Эта тенденция последовательно прослеживается на протяжении всего остального текста. Для наглядности приведем еще один пример из первой главы, в котором длинный период Горького трансформируется в три коротких предложения, а тире (придающие фразе большую эмоциональность) в одном случае заменяется двоеточием, а в другом вовсе опускается:
Второй оттиск в памяти моей – дождливый день, пустынный угол кладбища; я стою на скользком бугре липкой земли и смотрю в яму, куда опустили гроб отца; на дне ямы много воды и есть лягушки, – две уже взобрались на желтую крышку гроба556.
Teine äratõmme mu mälus: vihmane päev, lage kalmistunurk. Seisan kleepival libedal mullahunnikul ja vaatan auku, kuhu langetati isa kirst. Augu põhjas on palju vett ja samuti on seal konni, kaks neist on juba roninud kirstu kollasele kaanele557.
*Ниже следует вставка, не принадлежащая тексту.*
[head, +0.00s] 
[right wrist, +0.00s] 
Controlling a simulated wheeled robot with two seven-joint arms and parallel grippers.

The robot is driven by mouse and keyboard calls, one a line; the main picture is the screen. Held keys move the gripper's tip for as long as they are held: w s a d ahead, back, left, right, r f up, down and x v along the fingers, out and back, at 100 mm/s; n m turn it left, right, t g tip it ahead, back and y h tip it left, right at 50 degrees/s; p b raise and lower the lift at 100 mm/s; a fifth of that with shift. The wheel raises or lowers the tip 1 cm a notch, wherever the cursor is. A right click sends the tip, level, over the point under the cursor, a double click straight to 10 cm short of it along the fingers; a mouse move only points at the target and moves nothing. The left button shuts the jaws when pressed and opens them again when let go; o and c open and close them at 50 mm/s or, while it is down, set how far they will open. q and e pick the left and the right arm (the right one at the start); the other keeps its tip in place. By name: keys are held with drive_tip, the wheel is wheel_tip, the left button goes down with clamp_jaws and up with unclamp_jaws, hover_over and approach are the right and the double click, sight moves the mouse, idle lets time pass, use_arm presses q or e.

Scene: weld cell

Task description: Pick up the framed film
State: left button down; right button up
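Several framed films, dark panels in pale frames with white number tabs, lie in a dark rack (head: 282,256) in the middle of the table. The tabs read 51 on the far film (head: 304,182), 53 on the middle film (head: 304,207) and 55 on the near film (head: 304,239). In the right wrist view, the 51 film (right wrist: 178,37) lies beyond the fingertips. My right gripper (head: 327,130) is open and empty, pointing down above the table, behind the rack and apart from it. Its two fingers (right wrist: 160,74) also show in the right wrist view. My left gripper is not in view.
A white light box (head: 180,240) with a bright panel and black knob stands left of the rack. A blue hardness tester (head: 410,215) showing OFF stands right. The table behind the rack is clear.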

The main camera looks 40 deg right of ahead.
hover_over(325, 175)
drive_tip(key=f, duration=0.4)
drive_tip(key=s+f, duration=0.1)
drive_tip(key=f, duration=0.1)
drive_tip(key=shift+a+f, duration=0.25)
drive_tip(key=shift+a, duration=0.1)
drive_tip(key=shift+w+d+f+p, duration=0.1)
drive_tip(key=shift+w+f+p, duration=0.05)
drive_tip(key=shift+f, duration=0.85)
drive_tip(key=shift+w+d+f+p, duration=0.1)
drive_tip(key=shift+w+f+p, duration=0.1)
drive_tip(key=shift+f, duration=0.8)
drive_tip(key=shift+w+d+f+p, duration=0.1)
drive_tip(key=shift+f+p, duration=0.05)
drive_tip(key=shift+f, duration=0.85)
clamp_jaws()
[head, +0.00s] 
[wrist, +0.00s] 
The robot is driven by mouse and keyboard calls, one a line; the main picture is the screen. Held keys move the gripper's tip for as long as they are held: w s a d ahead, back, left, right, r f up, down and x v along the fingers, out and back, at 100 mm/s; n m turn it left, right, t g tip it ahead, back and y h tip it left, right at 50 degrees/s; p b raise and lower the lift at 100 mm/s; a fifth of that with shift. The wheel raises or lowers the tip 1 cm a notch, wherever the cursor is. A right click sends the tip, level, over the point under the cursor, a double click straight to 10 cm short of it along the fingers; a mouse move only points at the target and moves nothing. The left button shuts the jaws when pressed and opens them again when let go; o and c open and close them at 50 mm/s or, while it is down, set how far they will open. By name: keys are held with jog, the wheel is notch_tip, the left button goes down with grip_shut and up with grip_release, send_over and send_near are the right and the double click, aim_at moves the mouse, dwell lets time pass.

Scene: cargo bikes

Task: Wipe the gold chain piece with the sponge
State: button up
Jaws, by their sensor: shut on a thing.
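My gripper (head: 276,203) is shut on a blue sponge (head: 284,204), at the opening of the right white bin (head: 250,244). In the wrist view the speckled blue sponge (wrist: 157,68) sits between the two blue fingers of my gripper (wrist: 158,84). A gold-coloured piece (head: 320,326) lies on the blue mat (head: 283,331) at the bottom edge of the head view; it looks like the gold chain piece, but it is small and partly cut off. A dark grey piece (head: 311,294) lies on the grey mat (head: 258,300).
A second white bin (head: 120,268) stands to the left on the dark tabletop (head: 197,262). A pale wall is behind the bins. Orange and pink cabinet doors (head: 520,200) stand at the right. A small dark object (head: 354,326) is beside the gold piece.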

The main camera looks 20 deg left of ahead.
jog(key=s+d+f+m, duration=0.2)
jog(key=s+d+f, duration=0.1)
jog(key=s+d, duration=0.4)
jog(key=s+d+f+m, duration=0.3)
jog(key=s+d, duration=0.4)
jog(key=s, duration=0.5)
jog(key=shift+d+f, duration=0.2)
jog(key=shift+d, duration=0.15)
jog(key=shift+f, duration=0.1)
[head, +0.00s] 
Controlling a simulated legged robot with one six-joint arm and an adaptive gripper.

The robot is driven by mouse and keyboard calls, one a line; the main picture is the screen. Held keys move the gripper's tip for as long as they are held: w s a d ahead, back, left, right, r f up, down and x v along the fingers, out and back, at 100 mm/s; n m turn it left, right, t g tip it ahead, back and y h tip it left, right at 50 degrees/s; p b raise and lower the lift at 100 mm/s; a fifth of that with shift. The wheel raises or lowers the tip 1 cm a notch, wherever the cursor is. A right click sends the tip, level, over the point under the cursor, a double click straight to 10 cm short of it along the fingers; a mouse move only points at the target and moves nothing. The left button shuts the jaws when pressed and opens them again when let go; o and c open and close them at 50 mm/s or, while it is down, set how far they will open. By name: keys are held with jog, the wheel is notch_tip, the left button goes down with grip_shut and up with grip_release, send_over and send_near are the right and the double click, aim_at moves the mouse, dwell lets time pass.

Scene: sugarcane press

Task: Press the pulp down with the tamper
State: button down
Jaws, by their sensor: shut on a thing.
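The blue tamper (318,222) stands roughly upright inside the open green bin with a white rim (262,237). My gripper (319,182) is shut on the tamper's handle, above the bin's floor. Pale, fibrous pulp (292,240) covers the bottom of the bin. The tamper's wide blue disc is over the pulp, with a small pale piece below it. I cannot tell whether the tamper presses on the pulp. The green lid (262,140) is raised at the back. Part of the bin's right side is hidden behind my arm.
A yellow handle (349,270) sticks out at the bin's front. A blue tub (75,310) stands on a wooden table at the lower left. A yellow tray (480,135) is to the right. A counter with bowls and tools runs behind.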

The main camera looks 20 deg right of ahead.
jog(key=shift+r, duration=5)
Перерабатывая перевод Тальвика, Альвер также в ряде мест меняет выбранный им порядок слов, что изменяет и коммуникативную задачу предложения:
Тальвик: Käest kinni hoiab mind vanaema…
Альвер: Mind hoiab vanaema käest kinni…
Тальвик в целом готов поступиться «комфортом» читателя ради максимальной близости к оригиналу (здесь у Горького: «Меня держит за руку бабушка»), при этом он тонко чувствует, что можно изменить, а что нужно оставить: он сохраняет рема-тематическое членение предложения, характерное для русского языка, оставляя слово «бабушка» в конце фразы – как несущее наиболее важный смысл. Альвер меняет порядок слов на более нормативный для эстонского языка, но при этом меняется и смысл: «бабушка» перестает цеплять внимание читателя и быть смысловым центром этого сообщения.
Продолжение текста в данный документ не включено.